## What you are asked to do
Reproduce only the stretch of entries below that begins at the first line and ends at the line holding "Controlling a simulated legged".

--- Material for the task ---

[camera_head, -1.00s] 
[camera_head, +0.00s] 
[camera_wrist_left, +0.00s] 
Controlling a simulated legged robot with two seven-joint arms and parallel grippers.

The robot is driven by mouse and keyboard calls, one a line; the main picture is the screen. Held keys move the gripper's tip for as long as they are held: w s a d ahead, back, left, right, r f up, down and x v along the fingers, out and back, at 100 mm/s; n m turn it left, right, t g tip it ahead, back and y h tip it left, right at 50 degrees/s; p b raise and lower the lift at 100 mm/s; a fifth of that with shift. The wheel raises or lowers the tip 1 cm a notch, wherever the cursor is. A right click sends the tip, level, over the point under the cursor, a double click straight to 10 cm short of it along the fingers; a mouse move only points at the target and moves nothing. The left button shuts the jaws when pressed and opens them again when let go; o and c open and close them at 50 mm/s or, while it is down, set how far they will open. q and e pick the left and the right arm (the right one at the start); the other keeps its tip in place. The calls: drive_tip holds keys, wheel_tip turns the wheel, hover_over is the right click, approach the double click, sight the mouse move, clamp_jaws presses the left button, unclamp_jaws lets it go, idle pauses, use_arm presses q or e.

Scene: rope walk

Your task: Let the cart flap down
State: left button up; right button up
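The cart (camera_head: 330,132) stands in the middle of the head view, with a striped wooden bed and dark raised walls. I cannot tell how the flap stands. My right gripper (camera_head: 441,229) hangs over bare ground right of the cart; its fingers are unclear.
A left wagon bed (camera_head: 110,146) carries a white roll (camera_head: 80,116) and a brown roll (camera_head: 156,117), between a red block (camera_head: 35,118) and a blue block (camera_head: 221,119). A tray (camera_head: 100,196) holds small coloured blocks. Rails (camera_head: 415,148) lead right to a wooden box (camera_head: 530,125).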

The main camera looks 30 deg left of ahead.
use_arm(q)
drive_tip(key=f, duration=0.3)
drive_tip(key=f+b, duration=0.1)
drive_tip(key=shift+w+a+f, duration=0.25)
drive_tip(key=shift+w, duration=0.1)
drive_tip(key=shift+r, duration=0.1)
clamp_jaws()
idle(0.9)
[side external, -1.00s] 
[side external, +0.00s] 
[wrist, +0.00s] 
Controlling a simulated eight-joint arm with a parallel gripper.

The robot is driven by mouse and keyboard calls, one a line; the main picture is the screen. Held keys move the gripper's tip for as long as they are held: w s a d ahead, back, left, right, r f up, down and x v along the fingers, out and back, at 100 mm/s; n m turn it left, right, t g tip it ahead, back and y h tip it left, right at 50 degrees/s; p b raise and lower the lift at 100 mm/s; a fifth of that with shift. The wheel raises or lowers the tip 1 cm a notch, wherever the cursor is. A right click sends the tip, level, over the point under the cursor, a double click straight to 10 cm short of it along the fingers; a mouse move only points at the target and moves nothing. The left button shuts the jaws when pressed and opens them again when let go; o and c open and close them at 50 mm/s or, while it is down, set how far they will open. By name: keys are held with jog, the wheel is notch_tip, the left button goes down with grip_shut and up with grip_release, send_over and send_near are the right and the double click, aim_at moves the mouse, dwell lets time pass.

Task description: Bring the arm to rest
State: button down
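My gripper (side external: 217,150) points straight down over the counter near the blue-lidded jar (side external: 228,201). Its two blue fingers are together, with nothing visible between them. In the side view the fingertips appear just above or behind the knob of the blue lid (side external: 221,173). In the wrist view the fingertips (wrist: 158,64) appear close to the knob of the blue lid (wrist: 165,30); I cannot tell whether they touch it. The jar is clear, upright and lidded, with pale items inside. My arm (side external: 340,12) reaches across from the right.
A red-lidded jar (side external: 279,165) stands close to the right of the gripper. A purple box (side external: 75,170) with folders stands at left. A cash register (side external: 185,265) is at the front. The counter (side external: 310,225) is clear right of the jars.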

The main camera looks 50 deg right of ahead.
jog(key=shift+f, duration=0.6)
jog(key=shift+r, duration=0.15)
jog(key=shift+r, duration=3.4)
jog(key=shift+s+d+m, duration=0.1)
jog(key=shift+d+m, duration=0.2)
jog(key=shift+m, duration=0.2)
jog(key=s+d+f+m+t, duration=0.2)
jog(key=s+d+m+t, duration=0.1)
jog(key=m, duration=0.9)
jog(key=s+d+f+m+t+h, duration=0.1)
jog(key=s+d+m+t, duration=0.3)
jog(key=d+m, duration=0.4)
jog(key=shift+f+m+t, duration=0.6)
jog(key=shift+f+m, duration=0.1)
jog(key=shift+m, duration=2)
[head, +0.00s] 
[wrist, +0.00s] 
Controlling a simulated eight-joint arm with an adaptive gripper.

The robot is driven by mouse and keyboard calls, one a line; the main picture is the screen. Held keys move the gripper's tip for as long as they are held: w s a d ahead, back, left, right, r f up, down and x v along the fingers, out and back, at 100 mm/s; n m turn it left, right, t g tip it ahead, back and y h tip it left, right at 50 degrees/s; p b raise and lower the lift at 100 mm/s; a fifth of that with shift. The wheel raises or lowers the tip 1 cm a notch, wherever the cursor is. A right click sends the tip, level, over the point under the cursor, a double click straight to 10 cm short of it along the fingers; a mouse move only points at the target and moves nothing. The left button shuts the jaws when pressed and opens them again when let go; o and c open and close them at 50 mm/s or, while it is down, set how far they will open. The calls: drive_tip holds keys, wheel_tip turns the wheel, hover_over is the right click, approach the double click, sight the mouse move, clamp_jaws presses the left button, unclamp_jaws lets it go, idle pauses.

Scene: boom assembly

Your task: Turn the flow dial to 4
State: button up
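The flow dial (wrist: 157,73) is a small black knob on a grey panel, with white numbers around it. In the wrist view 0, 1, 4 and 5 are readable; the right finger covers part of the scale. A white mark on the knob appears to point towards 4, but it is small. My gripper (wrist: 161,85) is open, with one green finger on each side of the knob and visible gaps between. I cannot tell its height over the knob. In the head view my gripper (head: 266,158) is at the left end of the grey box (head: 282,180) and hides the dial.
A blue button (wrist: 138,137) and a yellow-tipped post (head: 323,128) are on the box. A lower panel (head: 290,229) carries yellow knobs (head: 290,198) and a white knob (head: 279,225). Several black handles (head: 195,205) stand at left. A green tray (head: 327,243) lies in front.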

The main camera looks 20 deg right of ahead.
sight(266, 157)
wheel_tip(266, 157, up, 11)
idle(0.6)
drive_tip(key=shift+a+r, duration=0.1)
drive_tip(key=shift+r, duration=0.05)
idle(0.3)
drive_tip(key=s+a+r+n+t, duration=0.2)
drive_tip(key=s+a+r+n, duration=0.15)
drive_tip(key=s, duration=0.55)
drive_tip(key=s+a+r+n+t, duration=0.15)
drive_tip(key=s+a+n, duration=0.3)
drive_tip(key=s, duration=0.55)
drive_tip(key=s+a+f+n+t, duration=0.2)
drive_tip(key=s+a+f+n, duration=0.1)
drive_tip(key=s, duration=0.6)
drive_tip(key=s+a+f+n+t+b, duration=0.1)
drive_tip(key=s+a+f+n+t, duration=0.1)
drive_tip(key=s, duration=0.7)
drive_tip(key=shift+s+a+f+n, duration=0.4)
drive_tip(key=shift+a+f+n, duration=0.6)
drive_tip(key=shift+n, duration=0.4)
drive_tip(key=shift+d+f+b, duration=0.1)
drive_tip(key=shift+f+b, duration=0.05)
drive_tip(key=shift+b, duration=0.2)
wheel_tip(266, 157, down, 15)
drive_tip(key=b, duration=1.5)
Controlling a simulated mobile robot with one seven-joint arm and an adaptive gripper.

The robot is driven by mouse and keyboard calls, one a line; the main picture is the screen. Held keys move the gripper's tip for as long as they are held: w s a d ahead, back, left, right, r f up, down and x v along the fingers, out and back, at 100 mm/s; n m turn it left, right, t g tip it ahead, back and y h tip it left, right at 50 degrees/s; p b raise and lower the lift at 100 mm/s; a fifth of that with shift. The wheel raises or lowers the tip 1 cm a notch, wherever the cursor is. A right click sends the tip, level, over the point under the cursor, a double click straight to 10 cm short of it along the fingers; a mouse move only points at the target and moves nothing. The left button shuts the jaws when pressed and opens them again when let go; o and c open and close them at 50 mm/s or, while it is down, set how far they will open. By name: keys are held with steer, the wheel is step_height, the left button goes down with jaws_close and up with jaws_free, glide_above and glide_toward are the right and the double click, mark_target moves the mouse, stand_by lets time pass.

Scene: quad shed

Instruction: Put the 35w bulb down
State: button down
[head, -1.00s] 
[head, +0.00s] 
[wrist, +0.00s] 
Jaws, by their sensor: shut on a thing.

---

## Answer to the problem
[camera_head, -1.00s] 
[camera_head, +0.00s] 
[camera_wrist_left, +0.00s] 
Controlling a simulated legged robot with two seven-joint arms and parallel grippers.

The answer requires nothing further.